◆ **THE DATA**

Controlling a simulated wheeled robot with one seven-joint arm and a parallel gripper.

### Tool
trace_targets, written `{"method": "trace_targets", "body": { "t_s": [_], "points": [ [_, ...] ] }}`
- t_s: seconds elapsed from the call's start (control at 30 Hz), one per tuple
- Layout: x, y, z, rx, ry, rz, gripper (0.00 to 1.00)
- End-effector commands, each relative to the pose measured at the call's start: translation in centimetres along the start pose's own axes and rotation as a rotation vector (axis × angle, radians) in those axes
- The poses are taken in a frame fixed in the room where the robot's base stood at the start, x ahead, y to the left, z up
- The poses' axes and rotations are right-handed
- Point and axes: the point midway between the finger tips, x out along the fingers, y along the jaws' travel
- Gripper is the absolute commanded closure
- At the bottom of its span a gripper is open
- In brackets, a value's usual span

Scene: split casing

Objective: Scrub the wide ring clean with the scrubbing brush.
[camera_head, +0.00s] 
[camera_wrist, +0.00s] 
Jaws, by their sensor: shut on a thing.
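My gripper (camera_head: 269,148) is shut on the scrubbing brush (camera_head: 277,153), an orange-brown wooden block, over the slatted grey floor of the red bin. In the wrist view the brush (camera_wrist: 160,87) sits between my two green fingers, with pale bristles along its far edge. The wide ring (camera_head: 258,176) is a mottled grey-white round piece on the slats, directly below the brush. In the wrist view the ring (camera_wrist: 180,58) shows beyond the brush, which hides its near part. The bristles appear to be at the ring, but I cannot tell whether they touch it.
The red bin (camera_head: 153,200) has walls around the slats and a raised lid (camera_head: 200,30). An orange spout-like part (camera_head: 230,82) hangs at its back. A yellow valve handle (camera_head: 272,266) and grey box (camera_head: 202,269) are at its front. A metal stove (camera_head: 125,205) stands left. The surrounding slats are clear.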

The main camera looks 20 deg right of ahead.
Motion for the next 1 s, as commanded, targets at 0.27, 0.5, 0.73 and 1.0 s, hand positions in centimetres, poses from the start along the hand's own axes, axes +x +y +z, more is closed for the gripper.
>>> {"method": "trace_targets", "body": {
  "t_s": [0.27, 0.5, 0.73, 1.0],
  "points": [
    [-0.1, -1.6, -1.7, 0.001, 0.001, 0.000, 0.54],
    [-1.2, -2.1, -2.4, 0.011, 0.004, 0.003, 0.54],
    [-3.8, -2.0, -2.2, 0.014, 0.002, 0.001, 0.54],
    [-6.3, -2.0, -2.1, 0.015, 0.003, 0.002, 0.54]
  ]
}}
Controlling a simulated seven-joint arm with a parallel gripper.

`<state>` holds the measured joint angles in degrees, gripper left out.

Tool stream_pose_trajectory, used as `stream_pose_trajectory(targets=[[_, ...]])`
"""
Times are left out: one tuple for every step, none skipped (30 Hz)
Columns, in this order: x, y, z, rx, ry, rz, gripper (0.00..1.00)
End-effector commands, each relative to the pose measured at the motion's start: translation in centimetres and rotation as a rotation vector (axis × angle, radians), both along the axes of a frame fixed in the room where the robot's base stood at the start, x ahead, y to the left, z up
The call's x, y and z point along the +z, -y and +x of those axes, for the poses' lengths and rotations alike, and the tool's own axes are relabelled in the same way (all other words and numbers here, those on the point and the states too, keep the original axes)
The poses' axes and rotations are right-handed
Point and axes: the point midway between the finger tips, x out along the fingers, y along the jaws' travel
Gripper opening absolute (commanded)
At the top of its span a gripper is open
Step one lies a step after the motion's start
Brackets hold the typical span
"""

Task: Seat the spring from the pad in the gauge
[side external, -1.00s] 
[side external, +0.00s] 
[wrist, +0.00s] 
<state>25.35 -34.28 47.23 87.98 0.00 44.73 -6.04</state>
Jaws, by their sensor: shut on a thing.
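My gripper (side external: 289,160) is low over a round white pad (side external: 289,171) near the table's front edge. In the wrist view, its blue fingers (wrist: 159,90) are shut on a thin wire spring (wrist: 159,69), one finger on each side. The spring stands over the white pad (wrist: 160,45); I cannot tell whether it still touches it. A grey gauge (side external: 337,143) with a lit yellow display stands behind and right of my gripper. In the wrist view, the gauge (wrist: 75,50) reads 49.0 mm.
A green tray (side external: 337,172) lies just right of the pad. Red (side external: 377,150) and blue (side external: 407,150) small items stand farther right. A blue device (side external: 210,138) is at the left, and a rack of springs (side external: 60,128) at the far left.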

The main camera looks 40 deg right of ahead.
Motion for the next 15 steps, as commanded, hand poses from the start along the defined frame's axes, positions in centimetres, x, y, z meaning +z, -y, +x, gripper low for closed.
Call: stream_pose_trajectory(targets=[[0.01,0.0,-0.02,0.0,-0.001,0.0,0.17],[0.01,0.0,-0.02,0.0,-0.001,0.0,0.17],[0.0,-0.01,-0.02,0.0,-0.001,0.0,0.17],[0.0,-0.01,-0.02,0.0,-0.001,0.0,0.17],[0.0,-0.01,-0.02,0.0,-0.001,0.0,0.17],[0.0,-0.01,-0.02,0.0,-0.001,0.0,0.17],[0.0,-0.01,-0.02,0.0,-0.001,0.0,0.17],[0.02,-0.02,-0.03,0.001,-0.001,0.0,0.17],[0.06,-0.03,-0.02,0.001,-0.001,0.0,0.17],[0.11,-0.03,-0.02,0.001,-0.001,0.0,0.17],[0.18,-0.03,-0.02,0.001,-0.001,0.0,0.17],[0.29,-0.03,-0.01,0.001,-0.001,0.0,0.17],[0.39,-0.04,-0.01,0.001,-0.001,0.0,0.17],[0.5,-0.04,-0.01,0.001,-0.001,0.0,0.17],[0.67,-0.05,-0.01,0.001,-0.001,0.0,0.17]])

◆ **GOAL OF THE EXERCISE**
Write out all the lines again, exactly as they are.

◆ **CORRECT RESULT**
Controlling a simulated wheeled robot with one seven-joint arm and a parallel gripper.

### Tool
trace_targets, written `{"method": "trace_targets", "body": { "t_s": [_], "points": [ [_, ...] ] }}`
- t_s: seconds elapsed from the call's start (control at 30 Hz), one per tuple
- Layout: x, y, z, rx, ry, rz, gripper (0.00 to 1.00)
- End-effector commands, each relative to the pose measured at the call's start: translation in centimetres along the start pose's own axes and rotation as a rotation vector (axis × angle, radians) in those axes
- The poses are taken in a frame fixed in the room where the robot's base stood at the start, x ahead, y to the left, z up
- The poses' axes and rotations are right-handed
- Point and axes: the point midway between the finger tips, x out along the fingers, y along the jaws' travel
- Gripper is the absolute commanded closure
- At the bottom of its span a gripper is open
- In brackets, a value's usual span

Scene: split casing

Objective: Scrub the wide ring clean with the scrubbing brush.
[camera_head, +0.00s] 
[camera_wrist, +0.00s] 
Jaws, by their sensor: shut on a thing.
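My gripper (camera_head: 269,148) is shut on the scrubbing brush (camera_head: 277,153), an orange-brown wooden block, over the slatted grey floor of the red bin. In the wrist view the brush (camera_wrist: 160,87) sits between my two green fingers, with pale bristles along its far edge. The wide ring (camera_head: 258,176) is a mottled grey-white round piece on the slats, directly below the brush. In the wrist view the ring (camera_wrist: 180,58) shows beyond the brush, which hides its near part. The bristles appear to be at the ring, but I cannot tell whether they touch it.
The red bin (camera_head: 153,200) has walls around the slats and a raised lid (camera_head: 200,30). An orange spout-like part (camera_head: 230,82) hangs at its back. A yellow valve handle (camera_head: 272,266) and grey box (camera_head: 202,269) are at its front. A metal stove (camera_head: 125,205) stands left. The surrounding slats are clear.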

The main camera looks 20 deg right of ahead.
Motion for the next 1 s, as commanded, targets at 0.27, 0.5, 0.73 and 1.0 s, hand positions in centimetres, poses from the start along the hand's own axes, axes +x +y +z, more is closed for the gripper.
>>> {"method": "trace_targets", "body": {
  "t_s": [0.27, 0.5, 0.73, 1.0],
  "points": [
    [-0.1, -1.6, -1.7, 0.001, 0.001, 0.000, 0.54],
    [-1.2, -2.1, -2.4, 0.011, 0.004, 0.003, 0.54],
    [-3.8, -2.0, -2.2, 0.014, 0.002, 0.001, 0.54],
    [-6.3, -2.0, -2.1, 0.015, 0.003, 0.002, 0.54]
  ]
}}
Controlling a simulated seven-joint arm with a parallel gripper.

`<state>` holds the measured joint angles in degrees, gripper left out.

Tool stream_pose_trajectory, used as `stream_pose_trajectory(targets=[[_, ...]])`
"""
Times are left out: one tuple for every step, none skipped (30 Hz)
Columns, in this order: x, y, z, rx, ry, rz, gripper (0.00..1.00)
End-effector commands, each relative to the pose measured at the motion's start: translation in centimetres and rotation as a rotation vector (axis × angle, radians), both along the axes of a frame fixed in the room where the robot's base stood at the start, x ahead, y to the left, z up
The call's x, y and z point along the +z, -y and +x of those axes, for the poses' lengths and rotations alike, and the tool's own axes are relabelled in the same way (all other words and numbers here, those on the point and the states too, keep the original axes)
The poses' axes and rotations are right-handed
Point and axes: the point midway between the finger tips, x out along the fingers, y along the jaws' travel
Gripper opening absolute (commanded)
At the top of its span a gripper is open
Step one lies a step after the motion's start
Brackets hold the typical span
"""

Task: Seat the spring from the pad in the gauge
[side external, -1.00s] 
[side external, +0.00s] 
[wrist, +0.00s] 
<state>25.35 -34.28 47.23 87.98 0.00 44.73 -6.04</state>
Jaws, by their sensor: shut on a thing.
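My gripper (side external: 289,160) is low over a round white pad (side external: 289,171) near the table's front edge. In the wrist view, its blue fingers (wrist: 159,90) are shut on a thin wire spring (wrist: 159,69), one finger on each side. The spring stands over the white pad (wrist: 160,45); I cannot tell whether it still touches it. A grey gauge (side external: 337,143) with a lit yellow display stands behind and right of my gripper. In the wrist view, the gauge (wrist: 75,50) reads 49.0 mm.
A green tray (side external: 337,172) lies just right of the pad. Red (side external: 377,150) and blue (side external: 407,150) small items stand farther right. A blue device (side external: 210,138) is at the left, and a rack of springs (side external: 60,128) at the far left.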

The main camera looks 40 deg right of ahead.
Motion for the next 15 steps, as commanded, hand poses from the start along the defined frame's axes, positions in centimetres, x, y, z meaning +z, -y, +x, gripper low for closed.
Call: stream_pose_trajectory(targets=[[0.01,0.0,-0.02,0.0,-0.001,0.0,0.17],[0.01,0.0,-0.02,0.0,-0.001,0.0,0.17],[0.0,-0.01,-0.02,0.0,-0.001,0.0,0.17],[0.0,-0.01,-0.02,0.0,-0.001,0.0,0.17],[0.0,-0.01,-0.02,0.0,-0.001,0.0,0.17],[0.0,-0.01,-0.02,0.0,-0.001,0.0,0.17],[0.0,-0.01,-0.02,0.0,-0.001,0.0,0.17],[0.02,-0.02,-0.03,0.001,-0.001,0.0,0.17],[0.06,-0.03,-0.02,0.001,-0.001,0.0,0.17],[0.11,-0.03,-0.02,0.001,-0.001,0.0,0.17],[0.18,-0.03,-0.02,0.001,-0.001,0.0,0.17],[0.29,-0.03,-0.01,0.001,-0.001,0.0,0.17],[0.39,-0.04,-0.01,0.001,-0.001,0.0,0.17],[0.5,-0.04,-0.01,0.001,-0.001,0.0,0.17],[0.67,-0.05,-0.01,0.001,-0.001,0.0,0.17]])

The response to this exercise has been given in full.